Examiner Note:  The examiner have addressed the claim language to ensure compact prosecution; however, as claimed, the entire claim language after “responsive to insufficient….” Is contingent claim language, and doesn’t have a patentable weight.  For example, if the memory for the tensor size is sufficient, then we don’t need to perform the remaining steps.

Regarding claim11, Liberty as modified by Shoeybi , Venkatraman, and Song teaches the computer program product of claim 10.
Liberty further teaches wherein the program instructions, to determine the training approach for the deep learning model utilizing the trained large model predictor fed with the one or more identified model characteristics and the one or more identified system configurations, comprise:
program instructions to generate a plurality of probabilities associated with one or more respective training approaches utilizing the trained large model predictor (Liberty, Fig. 5:

    PNG
    media_image3.png
    836
    471
    media_image3.png
    Greyscale

Note: here, performance metric is measured for each of the plurality of executions (step 515), here, performance metrics is interpreted to be the probability associated with respective training approach, as it tells how each execution (approach based on different configuration, see step 510) performs; probability is how likely something is to happen, in instance case performance tells the likelihood of how accurate the model is (see, Col 10, lines 44-35));
program instructions to rank one or more training approaches based on respective generated probability (Liberty, Col 10, lines 56-65, “Optionally, the flow of operations 500 can continue via path 550 to block 535, and executing the ML training job using one of the one or more recommended resource configurations. This block may be performed by selecting one of the one or more recommended resource configurations, which may occur according to a preference (e.g., indicated in the request of optional block 505) indicating a desired performance characteristic (e.g., a fastest training time, a lowest cost).” Note: here, the recommended approaches are selected based on ranking, such model with lowest cost.); 
and program instructions to automatically select a highest ranked training approach (Liberty, Col 2, lines 50-67, “In some embodiments, characteristics of a desired machine learning (ML) training job can be automatically determined and used to provide configuration recommendations to a user and/or select optimal configurations for the ML training job according to some desired performance characteristic. In some embodiments, at least a portion of a ML training job is executed a plurality of times using a plurality of different resource configurations, where each of the plurality of resource configurations includes at least a different type or amount of compute instances. A performance metric can be measured for each of the plurality of the executions, and used (at least in part) with a desired performance characteristic to generate one or more recommended resource configurations for the ML training job. The one or more recommended resource configurations can be provided to the user as recommendations, one of which could be selected by the user to be utilized for the training job. Alternatively or additionally, the ML training job can be executed using one of the one or more recommended resource configurations.” Note:  the above citation teaches the optimal configuration (highest ranked approached) can be automatically determined, and provided to user; alternatively, it training job can be executed.).

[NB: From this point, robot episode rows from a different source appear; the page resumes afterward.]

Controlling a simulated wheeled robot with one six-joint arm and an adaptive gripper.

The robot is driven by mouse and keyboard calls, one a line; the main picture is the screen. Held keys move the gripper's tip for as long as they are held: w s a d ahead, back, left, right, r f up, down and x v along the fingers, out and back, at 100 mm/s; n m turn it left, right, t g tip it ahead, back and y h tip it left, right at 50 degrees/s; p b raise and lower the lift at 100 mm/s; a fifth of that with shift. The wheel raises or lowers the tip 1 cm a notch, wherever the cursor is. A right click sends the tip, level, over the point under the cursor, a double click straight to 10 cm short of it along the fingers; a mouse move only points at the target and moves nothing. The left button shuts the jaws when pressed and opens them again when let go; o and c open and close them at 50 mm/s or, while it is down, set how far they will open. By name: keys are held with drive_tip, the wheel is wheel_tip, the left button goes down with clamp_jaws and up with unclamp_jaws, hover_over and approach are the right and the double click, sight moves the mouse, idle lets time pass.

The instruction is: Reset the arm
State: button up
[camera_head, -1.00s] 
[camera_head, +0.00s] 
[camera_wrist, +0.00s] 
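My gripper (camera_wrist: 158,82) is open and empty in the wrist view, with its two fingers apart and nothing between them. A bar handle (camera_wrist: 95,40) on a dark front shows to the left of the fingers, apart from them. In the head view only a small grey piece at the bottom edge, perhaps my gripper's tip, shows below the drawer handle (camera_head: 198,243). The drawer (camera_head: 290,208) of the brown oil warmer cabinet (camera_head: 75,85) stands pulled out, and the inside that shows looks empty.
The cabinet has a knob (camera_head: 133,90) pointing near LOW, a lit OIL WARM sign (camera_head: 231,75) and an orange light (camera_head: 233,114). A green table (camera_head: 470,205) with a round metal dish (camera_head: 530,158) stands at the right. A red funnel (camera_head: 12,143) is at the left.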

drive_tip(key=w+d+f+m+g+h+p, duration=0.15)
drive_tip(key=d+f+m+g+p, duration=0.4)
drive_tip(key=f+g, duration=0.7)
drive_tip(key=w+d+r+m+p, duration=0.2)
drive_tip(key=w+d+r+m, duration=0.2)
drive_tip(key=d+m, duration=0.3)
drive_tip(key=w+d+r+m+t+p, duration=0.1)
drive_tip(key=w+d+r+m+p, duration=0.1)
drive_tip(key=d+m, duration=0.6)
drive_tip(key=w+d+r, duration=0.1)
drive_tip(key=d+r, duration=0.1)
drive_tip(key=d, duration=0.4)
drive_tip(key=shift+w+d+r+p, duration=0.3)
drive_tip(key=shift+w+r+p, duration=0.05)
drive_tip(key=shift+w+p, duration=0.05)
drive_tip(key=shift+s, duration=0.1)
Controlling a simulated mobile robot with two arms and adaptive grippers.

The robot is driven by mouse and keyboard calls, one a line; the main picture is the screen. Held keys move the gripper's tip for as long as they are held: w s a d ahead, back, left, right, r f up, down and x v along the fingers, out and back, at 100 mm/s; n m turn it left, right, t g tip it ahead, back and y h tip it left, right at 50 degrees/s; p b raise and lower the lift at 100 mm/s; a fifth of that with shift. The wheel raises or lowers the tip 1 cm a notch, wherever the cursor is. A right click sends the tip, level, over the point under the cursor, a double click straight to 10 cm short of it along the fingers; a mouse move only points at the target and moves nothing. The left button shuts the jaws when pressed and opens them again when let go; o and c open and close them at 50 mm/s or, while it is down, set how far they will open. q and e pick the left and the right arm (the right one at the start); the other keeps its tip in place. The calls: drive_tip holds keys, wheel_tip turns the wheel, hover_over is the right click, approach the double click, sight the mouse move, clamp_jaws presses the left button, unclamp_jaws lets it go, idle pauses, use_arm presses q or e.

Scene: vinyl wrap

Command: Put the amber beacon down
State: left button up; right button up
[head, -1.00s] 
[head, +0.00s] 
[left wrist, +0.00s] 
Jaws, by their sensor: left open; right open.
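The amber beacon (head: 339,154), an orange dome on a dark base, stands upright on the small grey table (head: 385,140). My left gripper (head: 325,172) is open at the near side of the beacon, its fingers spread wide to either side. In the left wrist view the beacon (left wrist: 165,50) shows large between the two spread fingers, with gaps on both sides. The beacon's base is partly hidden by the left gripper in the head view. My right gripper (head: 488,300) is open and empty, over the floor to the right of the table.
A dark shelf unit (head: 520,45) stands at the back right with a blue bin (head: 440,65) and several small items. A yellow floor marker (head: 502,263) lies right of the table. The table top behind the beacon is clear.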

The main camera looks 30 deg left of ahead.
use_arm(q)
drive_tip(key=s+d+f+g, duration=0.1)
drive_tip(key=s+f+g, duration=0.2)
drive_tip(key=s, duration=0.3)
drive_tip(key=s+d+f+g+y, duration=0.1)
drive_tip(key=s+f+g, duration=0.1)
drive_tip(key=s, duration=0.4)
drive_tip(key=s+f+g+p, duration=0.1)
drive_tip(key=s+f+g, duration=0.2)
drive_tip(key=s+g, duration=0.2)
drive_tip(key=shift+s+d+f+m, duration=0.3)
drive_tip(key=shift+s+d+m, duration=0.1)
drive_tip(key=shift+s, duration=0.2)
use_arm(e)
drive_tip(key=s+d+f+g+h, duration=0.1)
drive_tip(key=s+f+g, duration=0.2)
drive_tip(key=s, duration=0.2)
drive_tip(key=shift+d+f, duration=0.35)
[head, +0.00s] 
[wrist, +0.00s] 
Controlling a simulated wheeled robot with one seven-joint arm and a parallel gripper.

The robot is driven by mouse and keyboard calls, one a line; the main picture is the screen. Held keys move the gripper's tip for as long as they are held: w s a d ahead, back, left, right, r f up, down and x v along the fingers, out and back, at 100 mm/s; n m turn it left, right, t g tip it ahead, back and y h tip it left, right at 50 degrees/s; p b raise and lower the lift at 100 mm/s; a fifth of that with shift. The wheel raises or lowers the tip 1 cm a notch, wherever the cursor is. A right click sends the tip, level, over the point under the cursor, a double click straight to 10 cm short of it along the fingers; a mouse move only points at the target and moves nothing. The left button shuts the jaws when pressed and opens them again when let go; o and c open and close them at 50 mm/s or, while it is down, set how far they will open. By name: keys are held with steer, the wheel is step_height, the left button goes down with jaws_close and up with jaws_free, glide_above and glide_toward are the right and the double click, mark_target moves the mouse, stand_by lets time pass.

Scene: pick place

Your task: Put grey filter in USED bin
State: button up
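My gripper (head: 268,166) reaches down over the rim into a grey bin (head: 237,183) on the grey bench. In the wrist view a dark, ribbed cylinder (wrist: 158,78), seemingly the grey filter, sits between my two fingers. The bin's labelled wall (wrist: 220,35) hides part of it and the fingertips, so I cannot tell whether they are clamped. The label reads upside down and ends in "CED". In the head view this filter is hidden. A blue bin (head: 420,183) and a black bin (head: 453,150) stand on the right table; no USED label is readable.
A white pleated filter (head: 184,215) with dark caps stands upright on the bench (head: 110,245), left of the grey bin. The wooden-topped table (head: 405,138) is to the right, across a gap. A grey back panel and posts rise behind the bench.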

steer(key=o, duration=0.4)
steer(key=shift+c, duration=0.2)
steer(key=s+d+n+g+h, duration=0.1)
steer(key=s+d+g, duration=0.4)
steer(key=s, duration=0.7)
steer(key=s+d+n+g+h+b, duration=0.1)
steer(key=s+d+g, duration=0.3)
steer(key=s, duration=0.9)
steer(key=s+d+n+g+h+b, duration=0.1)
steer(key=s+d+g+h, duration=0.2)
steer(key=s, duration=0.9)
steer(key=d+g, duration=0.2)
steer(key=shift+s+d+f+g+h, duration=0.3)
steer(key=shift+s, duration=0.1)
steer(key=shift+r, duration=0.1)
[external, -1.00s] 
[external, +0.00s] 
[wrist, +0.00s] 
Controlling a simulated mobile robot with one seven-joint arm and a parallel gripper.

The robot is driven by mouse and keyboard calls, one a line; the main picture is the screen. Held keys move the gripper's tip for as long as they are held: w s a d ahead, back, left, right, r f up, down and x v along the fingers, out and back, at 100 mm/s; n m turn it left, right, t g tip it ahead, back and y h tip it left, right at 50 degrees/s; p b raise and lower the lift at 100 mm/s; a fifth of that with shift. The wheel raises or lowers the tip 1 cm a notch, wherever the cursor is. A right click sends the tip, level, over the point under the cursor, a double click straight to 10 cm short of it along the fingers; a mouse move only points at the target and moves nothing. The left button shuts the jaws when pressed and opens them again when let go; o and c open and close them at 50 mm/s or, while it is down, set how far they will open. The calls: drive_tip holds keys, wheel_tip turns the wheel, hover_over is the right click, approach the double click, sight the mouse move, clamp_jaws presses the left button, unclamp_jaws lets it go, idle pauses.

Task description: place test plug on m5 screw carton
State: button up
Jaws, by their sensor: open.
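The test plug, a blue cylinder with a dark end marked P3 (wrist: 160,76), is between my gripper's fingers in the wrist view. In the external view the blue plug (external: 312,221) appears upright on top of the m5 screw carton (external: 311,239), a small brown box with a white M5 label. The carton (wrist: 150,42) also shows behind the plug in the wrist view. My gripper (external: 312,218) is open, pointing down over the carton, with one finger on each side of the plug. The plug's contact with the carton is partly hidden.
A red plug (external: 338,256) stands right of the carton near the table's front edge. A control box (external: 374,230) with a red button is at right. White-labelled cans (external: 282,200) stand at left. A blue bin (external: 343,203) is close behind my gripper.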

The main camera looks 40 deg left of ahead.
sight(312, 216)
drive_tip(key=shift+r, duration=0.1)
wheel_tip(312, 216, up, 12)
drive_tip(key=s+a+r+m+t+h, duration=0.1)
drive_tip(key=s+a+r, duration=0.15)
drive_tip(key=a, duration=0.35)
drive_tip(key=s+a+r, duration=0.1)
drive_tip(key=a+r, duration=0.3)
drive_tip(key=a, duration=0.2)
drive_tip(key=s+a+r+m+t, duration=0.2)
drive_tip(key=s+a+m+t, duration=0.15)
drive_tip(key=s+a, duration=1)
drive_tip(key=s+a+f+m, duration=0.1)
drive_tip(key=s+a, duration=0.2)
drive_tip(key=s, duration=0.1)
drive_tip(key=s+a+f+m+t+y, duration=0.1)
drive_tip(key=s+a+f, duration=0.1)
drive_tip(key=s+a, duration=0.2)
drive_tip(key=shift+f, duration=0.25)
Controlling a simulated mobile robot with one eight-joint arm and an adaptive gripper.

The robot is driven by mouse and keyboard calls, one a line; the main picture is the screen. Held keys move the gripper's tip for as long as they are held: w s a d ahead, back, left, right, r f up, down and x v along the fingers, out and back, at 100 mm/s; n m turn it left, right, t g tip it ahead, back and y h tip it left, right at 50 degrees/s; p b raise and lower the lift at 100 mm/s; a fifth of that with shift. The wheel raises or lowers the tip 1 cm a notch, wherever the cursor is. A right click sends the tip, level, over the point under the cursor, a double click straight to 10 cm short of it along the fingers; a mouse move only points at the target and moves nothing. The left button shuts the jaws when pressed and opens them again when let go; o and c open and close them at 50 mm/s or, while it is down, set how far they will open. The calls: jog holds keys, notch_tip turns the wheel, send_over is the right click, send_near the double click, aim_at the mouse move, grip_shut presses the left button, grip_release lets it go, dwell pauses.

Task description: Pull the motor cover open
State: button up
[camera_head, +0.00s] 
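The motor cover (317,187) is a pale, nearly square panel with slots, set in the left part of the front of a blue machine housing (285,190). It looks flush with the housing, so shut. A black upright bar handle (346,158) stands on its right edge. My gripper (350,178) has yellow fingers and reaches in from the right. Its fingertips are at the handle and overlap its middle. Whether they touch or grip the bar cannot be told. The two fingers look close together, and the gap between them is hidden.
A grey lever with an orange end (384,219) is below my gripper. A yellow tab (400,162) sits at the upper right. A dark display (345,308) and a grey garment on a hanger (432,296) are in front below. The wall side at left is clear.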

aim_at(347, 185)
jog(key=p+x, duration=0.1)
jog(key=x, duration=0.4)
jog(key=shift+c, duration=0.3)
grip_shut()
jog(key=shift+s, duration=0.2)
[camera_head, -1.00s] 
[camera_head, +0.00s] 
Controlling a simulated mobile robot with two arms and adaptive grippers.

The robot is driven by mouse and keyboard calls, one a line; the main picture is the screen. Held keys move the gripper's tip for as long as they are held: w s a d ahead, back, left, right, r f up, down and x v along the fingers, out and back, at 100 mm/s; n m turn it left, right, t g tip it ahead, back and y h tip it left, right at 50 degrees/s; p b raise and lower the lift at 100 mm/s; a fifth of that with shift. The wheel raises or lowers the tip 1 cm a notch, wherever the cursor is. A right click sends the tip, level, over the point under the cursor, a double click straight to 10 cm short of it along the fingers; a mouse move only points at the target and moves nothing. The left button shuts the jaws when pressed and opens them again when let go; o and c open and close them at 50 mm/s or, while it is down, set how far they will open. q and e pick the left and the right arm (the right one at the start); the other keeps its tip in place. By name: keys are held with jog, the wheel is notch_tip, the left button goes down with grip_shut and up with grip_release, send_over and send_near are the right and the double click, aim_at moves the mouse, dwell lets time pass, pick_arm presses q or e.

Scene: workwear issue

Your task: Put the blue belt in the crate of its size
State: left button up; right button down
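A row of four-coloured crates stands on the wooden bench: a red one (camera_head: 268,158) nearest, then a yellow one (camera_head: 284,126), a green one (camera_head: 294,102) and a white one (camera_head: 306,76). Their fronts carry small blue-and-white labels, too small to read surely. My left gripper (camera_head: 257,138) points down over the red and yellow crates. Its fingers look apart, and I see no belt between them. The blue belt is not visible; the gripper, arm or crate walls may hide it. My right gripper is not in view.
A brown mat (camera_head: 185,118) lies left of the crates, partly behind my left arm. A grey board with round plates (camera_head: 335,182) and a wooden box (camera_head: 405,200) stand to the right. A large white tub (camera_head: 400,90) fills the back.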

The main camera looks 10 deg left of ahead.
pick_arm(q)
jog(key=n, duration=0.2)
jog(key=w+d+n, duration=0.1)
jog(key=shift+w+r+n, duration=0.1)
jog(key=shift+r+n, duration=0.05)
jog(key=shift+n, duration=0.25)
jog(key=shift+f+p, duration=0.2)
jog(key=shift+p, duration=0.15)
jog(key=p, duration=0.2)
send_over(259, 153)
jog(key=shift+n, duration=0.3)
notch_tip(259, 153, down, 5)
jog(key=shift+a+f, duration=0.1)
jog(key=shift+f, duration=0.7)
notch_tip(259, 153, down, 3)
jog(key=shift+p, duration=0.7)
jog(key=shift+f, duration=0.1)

Regarding claim 12, Liberty as modified by Shoeybi , Venkatraman , and Song teaches the computer program product of claim 10.
 Liberty further teaches further comprising: wherein the program instructions, stored on the one or more computer readable storage media (Col 33, lines 4-15), comprise: program instructions to, responsive to a training completion, deploy the trained deep learning model to one or more environments (Liberty, Col 21, lines 49-64, “(109) As described below, in some embodiments, the model data stored in the training model data store 1075 is used by the model hosting system 1040 to deploy machine learning models. Alternatively or in addition, a user device 1002 or another computing device (not shown) can retrieve the model data from the training model data store 1075 to implement a learning algorithm in an external device. As an illustrative example, a robotic device can include sensors to capture input data. A user device 1002 can retrieve the model data from the training model data store 1075 and store the model data in the robotic device. The model data defines a machine learning model. Thus, the robotic device can provide the captured input data as an input to the machine learning model, resulting in an output. The robotic device can then perform an action (e.g., move forward, raise an arm, generate a sound, etc.) based on the resulting output.”)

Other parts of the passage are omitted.